SHORT PROBLEM - From the entries that follow, gather each line holding the word "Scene".

INFORMATION GIVEN -
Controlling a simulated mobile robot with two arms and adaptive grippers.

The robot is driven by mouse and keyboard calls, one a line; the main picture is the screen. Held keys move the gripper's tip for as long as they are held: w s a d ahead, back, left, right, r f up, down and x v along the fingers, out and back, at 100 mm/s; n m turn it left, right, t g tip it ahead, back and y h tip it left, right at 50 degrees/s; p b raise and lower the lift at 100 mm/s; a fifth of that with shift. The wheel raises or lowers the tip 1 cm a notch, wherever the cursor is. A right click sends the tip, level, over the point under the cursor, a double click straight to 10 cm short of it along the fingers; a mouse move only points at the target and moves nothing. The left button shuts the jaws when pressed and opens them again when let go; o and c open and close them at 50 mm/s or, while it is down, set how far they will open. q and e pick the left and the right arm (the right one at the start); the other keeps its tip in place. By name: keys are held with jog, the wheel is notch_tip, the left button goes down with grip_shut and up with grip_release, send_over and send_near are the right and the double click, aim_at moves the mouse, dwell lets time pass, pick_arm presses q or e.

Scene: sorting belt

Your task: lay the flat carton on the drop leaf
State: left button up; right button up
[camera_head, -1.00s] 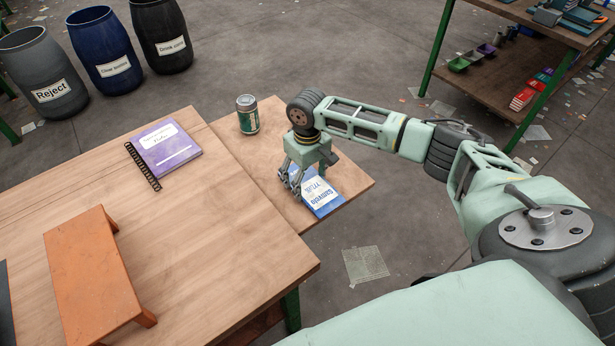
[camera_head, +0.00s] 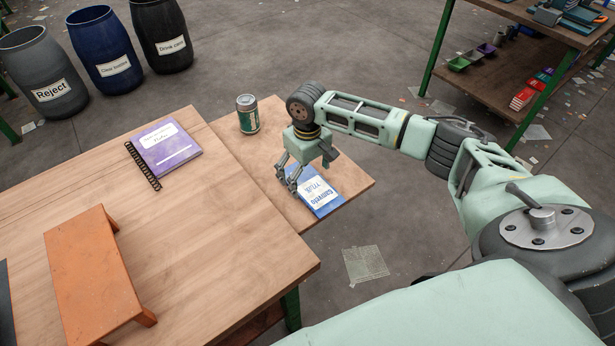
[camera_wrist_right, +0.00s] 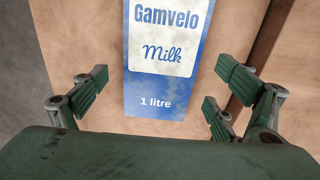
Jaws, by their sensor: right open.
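The flat carton (camera_head: 318,195) is blue and white and lies flat on the drop leaf (camera_head: 349,180), near the leaf's outer right end. In the right wrist view the carton (camera_wrist_right: 160,85) reads "Gamvelo Milk 1 litre". My right gripper (camera_head: 286,183) is over the leaf, just left of the carton and partly in front of it. In the wrist view my right gripper (camera_wrist_right: 155,100) has its fingers wide apart, with the carton's lower end between and beyond them, touching neither. The left gripper is not in view.
A green can (camera_head: 248,114) stands on the leaf's far part. A purple notebook (camera_head: 166,149) and an orange stand (camera_head: 92,272) are on the main table (camera_head: 190,235). Barrels (camera_head: 103,52) stand behind, and a shelf (camera_head: 500,75) is at the far right.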

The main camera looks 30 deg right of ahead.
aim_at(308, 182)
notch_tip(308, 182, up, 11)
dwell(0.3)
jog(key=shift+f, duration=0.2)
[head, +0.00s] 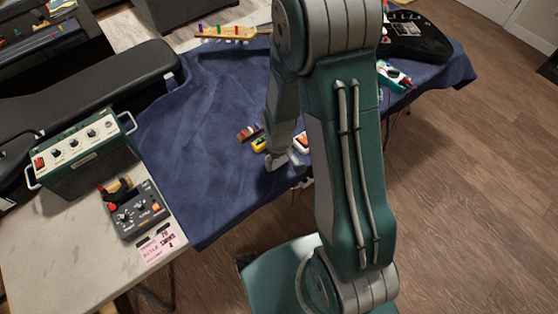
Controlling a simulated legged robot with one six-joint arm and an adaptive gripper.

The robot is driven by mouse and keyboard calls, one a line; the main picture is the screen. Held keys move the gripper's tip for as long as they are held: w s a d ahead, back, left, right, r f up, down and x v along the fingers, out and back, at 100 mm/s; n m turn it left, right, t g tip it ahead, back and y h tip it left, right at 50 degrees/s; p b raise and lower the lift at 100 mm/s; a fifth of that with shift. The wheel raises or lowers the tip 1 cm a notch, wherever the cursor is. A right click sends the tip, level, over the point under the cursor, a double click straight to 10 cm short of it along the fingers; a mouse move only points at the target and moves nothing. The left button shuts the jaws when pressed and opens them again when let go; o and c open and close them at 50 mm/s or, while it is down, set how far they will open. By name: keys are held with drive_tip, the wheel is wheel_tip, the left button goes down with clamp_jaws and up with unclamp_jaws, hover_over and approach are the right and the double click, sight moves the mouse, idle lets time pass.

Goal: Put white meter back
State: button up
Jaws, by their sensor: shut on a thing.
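The white meter (301,141) shows as a small white shape with an orange-red part, beside my gripper over the blue cloth. Its right side is hidden behind my upper arm. My gripper (284,161) hangs low near the front edge of the cloth-covered table and is shut on the meter. The fingertips and their contact with it are small and partly hidden. I cannot tell whether the meter touches the cloth.
On the blue cloth (210,120) lie a yellow item (259,144) and a brown-red item (249,132). A green amplifier box (86,150) and a dark pedal (137,210) stand on the left table. The cloth's left part is clear.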

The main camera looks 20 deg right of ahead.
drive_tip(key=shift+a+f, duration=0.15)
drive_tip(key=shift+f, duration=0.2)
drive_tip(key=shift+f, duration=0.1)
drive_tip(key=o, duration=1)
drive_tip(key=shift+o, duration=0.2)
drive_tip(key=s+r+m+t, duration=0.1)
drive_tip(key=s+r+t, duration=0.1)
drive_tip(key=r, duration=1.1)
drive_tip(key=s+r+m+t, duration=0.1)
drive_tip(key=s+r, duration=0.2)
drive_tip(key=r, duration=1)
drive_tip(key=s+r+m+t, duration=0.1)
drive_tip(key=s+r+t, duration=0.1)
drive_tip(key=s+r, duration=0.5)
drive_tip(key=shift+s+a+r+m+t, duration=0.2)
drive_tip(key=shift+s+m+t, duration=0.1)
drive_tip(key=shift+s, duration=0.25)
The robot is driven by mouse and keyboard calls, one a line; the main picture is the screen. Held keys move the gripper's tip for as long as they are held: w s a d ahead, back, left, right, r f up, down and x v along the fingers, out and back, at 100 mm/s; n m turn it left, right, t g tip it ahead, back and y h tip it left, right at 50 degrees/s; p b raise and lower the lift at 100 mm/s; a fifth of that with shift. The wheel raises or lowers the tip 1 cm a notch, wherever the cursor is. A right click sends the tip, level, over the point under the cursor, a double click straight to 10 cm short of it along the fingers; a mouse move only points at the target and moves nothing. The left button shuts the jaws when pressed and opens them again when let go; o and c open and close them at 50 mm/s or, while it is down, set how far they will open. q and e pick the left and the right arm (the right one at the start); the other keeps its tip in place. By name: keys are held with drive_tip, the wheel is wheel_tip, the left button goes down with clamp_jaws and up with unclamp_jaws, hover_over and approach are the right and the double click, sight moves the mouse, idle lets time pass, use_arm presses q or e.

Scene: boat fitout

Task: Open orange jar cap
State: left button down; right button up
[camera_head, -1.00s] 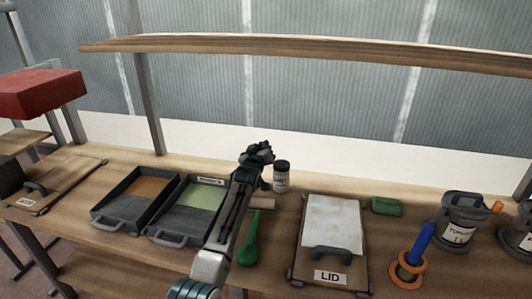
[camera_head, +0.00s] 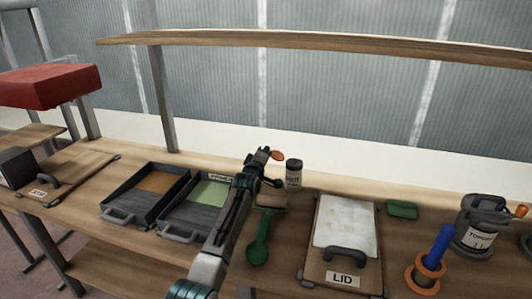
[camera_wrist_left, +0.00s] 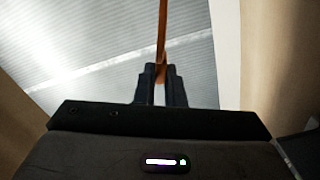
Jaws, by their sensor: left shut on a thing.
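An orange cap (camera_head: 277,154), a flat disc, is held at the tip of my left gripper (camera_head: 262,158), which is shut on it. In the left wrist view the orange cap (camera_wrist_left: 162,28) shows edge-on, between the fingertips (camera_wrist_left: 160,78). My left gripper and forearm cover part of the bench there, and I cannot make out an open orange jar behind them. My right gripper is not in view.
Two grey trays, one with orange (camera_head: 156,182) and one with green (camera_head: 209,194), stand left of my arm. A green spoon-like tool (camera_head: 259,248) and a board marked LID (camera_head: 316,272) lie to the right. A shelf (camera_head: 330,42) runs above the back.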

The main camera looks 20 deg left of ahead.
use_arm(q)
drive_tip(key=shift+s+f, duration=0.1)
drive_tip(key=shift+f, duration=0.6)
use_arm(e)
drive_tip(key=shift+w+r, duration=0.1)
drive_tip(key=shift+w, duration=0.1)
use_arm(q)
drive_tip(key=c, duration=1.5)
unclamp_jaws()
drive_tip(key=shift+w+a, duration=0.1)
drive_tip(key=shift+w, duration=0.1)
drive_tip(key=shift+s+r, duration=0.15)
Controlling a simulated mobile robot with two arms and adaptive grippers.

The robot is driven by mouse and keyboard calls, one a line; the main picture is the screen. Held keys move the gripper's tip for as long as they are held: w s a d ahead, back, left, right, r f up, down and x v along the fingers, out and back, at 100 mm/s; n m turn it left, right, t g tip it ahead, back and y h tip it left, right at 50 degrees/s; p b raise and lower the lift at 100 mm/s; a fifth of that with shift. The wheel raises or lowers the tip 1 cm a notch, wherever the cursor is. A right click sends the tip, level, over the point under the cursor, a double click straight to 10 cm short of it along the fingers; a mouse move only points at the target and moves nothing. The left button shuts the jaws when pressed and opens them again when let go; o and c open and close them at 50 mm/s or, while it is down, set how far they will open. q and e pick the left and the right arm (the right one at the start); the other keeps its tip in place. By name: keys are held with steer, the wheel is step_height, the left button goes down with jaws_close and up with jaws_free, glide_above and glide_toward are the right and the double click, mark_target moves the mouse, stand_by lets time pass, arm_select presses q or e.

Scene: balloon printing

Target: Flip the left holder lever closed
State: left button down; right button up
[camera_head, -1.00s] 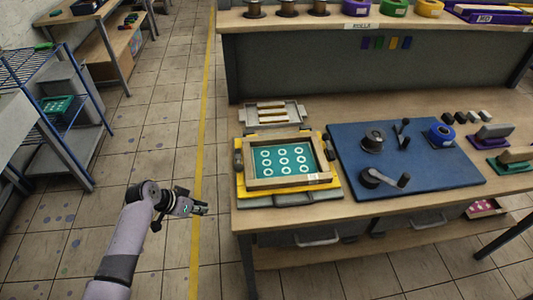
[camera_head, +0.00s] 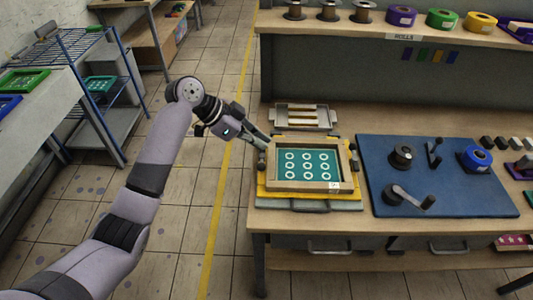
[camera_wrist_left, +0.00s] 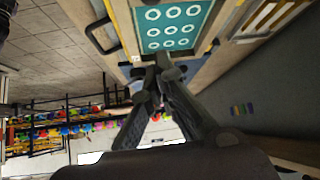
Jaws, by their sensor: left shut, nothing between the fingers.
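The wooden screen frame with a teal printing screen (camera_head: 306,168) lies on a yellow base (camera_head: 262,188) on the table's left part. The screen also shows upside in the left wrist view (camera_wrist_left: 170,27). A small dark holder (camera_head: 262,165) sits at the frame's left edge; its lever is too small and too covered to make out its angle. My left gripper (camera_head: 264,145) is shut and empty, with its tips at the frame's upper left corner by that holder. In the left wrist view its fingertips (camera_wrist_left: 160,65) meet beside the frame; whether they touch the lever cannot be told.
A grey tray (camera_head: 306,116) stands behind the frame. A blue mat (camera_head: 470,195) with dark cranks lies to the right. A shelf with rolls (camera_head: 400,15) runs along the back. Floor is free left of the table, up to a blue rack (camera_head: 100,110).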

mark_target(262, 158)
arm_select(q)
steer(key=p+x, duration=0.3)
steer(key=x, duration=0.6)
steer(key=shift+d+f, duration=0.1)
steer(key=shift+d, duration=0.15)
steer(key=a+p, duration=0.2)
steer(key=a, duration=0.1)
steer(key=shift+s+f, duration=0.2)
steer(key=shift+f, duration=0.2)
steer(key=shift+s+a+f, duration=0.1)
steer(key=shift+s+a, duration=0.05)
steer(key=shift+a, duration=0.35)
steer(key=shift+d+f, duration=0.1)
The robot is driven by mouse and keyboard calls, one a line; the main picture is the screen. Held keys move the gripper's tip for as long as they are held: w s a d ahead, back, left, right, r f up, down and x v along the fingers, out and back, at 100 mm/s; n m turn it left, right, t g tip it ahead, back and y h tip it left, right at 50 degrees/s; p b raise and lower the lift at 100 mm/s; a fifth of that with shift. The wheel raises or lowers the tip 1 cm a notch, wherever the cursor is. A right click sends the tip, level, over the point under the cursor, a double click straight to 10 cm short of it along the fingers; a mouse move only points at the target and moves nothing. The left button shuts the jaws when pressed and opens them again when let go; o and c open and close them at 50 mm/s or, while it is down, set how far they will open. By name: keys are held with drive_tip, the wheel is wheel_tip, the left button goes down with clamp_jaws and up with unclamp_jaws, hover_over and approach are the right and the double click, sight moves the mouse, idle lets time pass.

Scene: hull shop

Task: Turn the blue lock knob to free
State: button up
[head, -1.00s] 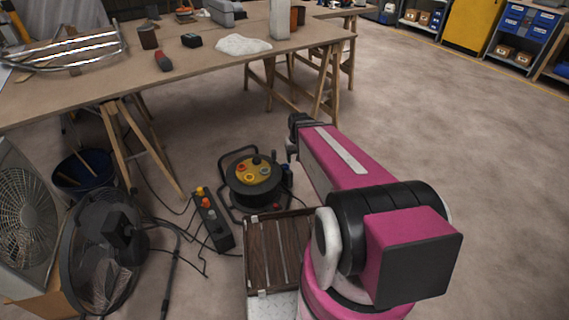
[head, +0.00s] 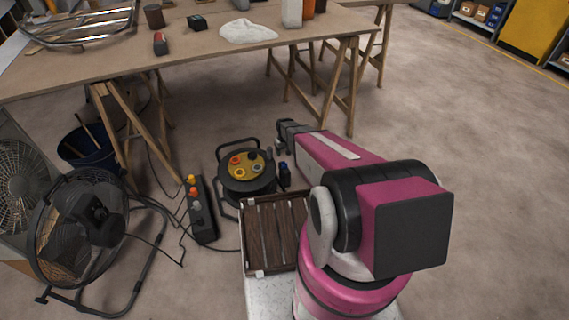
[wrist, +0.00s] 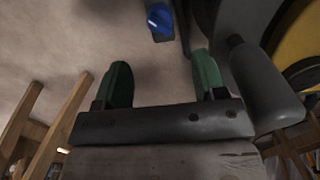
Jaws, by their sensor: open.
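The blue lock knob (wrist: 160,19) shows at the top of the wrist view, on a dark mount. In the head view a small dark-blue piece (head: 284,173), which looks like the same knob, stands at the right side of the cable reel (head: 246,182). The reel is black with a yellow face and coloured sockets. My gripper (wrist: 163,64) is open and empty, with two green fingers apart and the knob beyond their tips, not between them. In the head view my gripper (head: 281,143) is near the reel's right side. The knob's marking is too small to read.
A slatted wooden crate (head: 275,235) lies in front of the reel. A power strip (head: 200,210), cables and a black fan (head: 90,225) are to the left. A trestle workbench (head: 180,45) stands behind. Floor to the right is clear.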

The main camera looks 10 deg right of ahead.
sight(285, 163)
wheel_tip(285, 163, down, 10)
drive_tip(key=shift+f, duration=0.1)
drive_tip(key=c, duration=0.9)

SOLVED EXERCISE -
Scene: sorting belt
Scene: boat fitout
Scene: balloon printing
Scene: hull shop

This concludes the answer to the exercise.